Copy out the lines that include the word "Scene".
# # # # #
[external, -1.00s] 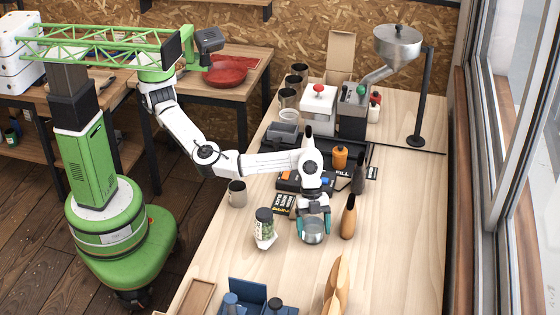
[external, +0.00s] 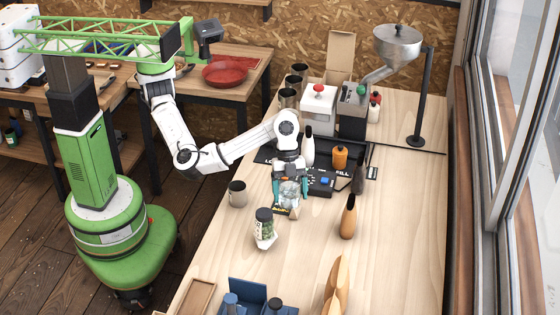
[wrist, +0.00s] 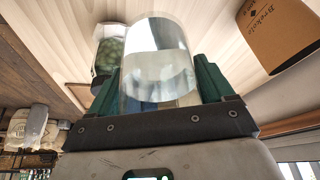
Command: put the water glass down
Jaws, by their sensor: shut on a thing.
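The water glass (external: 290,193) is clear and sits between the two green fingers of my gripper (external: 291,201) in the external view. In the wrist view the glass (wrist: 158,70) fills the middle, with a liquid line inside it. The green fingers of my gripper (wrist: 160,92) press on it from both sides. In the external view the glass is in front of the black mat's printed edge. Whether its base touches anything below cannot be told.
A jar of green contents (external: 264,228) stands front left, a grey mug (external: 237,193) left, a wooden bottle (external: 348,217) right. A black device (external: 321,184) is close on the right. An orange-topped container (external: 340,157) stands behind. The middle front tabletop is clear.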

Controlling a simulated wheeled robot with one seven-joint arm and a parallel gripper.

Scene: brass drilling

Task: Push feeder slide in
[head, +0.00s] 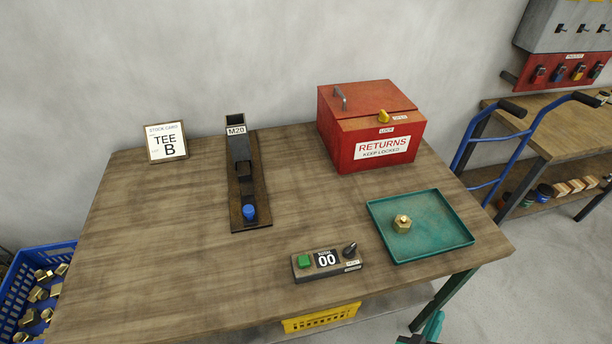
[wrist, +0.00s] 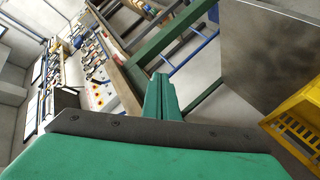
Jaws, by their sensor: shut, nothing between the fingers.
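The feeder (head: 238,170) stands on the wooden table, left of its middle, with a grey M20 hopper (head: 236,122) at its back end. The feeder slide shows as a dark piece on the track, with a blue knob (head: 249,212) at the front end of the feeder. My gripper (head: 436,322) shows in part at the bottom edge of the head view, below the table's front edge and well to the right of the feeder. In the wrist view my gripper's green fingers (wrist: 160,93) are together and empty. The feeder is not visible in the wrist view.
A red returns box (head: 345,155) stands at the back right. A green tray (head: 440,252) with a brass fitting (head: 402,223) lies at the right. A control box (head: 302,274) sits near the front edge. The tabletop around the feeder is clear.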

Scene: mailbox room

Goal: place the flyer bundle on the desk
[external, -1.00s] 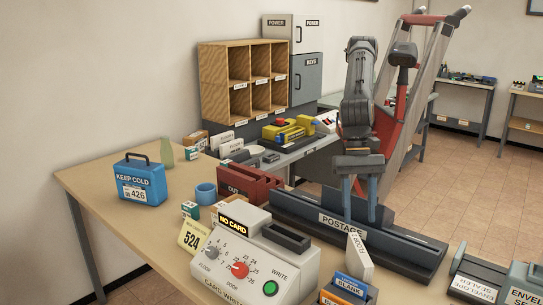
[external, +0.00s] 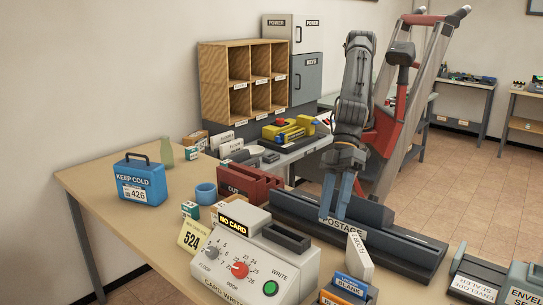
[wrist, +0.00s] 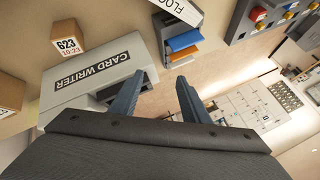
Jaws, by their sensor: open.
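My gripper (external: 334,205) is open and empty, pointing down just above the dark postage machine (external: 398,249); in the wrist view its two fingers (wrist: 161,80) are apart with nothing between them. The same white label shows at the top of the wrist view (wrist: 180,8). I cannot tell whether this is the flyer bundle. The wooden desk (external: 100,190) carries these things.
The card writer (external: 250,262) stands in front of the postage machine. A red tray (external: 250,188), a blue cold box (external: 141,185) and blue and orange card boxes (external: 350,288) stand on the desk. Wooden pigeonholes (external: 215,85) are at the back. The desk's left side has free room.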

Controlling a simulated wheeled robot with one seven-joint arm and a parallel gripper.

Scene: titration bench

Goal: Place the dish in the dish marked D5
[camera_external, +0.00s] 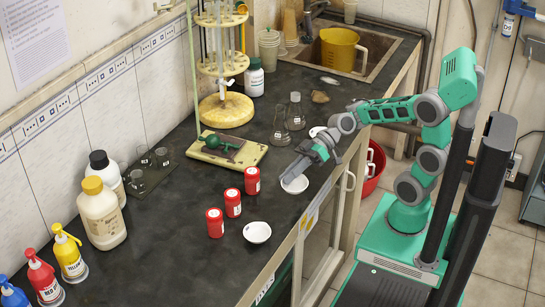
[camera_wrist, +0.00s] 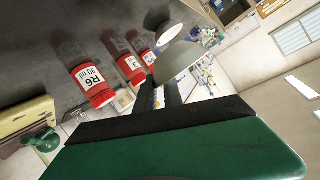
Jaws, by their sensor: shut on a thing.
# # # # #
## Task answer
Scene: brass drilling
Scene: mailbox room
Scene: titration bench

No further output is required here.